Case brief-Texas Disaster
Case: Elizabeth Delahite v United States (1947).
There were many lawsuits filed regarding the incident. Many of the cases were combined together and referred to as Elizabeth Dalehite et al., v United States. The United States was found guilty by the district court for negligence that led to the destruction of properties of the agencies (Hart, 1999). The agencies represented people who were in the labeling, packaging, and manufacture. The explosion that led to the destruction of properties resulted from erroneous activities in fire prevention, transportation and storage of products. The claimants had sued the United States for negligence and were relieved when the district court found the defendant guilty as charged
Issue: Is the United States liable for negligence in the case of Texas disaster?
The three out of four judges who gave decisions on the case at the Supreme Court said that the US not liable for negligence. The congress had stated that tort liability of the government similar to that of any private person when it conducts duties that are non-governmental.the private people who were involved in the activities that lead to explosion were to be held responsible for the destruction and not the government. The congress did not agree with the decision made by the three justices. It organized for compensation to the persons affected. The compensation totaled to 17 million dollars.
The court had found the United States guilty and the parties were given right to sue the government under violating federal torts claim. The problem arose when in June 10th 1952; the court of appeal had overturned the decision made by the district court. The court of appeal stated that the United States had no obligation to compensate claimants when it only acted on its right to exercise discretion that’s fits its situation on national matters. The supreme made matters worse for the claimant because it found the district court to have no jurisdiction on the matter.
This means that the decision made by the district court was null and void. The federal statute prohibited the district court from finding the US liable for negligence. It said that the decisions that resulted in the explosions were properly delegated to various departments and could not in any way related to the government. Supreme Court shed light on FTCA’s exemption of failures that results from performing discretion duties (Zillman, 1977). It also found out that all the actions mentioned in the case were discretionary.

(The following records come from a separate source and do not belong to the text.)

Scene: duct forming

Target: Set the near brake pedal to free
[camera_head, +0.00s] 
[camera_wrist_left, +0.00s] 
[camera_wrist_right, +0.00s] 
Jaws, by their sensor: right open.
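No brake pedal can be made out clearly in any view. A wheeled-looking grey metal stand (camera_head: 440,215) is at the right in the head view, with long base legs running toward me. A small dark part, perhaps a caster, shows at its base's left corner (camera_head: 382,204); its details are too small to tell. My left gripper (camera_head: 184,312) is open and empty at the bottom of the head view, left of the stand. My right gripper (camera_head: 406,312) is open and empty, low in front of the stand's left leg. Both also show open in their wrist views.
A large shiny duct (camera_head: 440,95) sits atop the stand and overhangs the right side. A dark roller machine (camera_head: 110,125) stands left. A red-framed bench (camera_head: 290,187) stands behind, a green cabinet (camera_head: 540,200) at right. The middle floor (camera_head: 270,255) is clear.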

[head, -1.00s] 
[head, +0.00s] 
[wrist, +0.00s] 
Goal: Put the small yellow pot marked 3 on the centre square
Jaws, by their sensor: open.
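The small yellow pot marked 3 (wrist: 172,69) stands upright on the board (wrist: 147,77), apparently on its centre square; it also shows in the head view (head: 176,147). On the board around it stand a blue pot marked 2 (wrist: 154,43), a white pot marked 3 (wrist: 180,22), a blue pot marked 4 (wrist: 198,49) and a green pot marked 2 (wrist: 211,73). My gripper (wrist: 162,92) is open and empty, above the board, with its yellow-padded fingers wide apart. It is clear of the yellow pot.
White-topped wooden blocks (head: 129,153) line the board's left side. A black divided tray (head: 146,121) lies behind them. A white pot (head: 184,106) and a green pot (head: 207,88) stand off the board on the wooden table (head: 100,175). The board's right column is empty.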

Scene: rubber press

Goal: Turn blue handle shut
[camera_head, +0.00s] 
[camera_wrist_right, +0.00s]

Majority of the Americans were not pleased with the courts decision. The congress acted on the interest of the public and as their representative. It invoked the Public Law 378, 69 Stat. 707 (1955.they sought to amend the Act of august 12, 1955 so that they could provide additional relief to the victims of the Texas disaster. This act allows the treasury to pay out money when an urgent needs a rise. The secretary of the treasury was therefore set free by the law to act on this and make the needed money available for compensation.
The congress can evoke Public Law 378, 69 Stat. 707 (1955) when there is an emergency situation caused from human errors. This gives the treasury secretary the power to release money to be used for the purposes of solving the situation (Rothblum, 2000). The case is a warning to marine transportation stakeholders to ensure that they are personally responsible for their goods
Hart, S. S. (1999). The Texas City Disaster, 1947. Technology and Culture, 40(1), 189-190.
Rothblum, A. M. (2000). Human error and marine safety. In National Safety Council Congress and Expo, Orlando, FL.
Zillman, D. N. (1977). Changing Meanings of Discretion: Evolution in the Federal Tort Claims Act, The. Mil. L. Rev., 76, 1.